** BEGIN **

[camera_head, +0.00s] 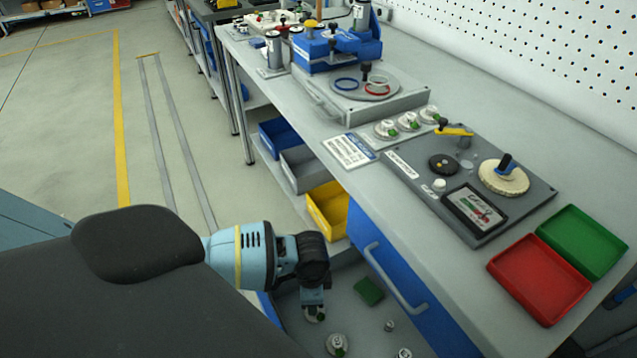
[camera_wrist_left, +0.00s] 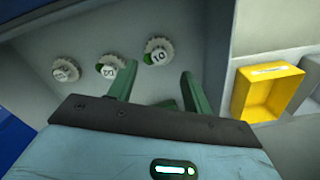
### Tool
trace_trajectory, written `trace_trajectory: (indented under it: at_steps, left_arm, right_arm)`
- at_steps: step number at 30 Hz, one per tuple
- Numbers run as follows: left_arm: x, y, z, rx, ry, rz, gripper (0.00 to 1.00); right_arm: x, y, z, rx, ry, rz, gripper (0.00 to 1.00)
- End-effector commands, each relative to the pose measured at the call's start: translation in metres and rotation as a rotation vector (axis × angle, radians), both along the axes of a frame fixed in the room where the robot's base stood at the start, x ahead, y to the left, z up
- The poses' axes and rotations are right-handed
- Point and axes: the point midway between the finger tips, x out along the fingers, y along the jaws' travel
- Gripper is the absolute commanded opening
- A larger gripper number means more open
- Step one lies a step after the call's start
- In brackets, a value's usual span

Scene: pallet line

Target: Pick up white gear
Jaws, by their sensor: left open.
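Several whitish toothed gears with dark number labels and green parts lie on a low grey surface (camera_head: 345,295) beside the bench. In the left wrist view, one gear (camera_wrist_left: 158,51) sits just beyond and between my open left fingertips (camera_wrist_left: 158,80); a second gear (camera_wrist_left: 110,66) is by the left finger, and a third gear (camera_wrist_left: 66,69) is farther left. Another gear (camera_head: 337,344) lies nearer. A larger cream gear (camera_head: 503,182) with a blue handle sits on the bench plate.
A yellow bin (camera_head: 327,210) stands beside the low surface, also in the left wrist view (camera_wrist_left: 246,94). A green block (camera_head: 369,291) lies near the gears. The blue cabinet front (camera_head: 375,245) has a protruding handle. Red (camera_head: 539,279) and green (camera_head: 584,242) trays stand on the bench.

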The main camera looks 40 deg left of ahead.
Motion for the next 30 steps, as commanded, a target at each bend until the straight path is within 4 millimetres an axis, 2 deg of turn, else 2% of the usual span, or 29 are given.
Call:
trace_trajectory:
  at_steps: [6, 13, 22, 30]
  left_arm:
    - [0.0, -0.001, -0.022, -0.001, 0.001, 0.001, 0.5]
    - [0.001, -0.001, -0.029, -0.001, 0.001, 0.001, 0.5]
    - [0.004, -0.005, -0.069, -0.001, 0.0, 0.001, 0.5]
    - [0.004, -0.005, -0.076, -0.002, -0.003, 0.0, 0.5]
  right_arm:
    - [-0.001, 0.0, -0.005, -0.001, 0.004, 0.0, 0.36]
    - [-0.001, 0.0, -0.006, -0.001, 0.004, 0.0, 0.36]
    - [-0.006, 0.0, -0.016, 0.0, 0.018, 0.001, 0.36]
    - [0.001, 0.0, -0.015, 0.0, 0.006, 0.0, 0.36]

** END **

DESCRIPTION OF THE TASK
Report the number of lines that include the string "along"; return nothing but the count.

FULL SOLUTION
2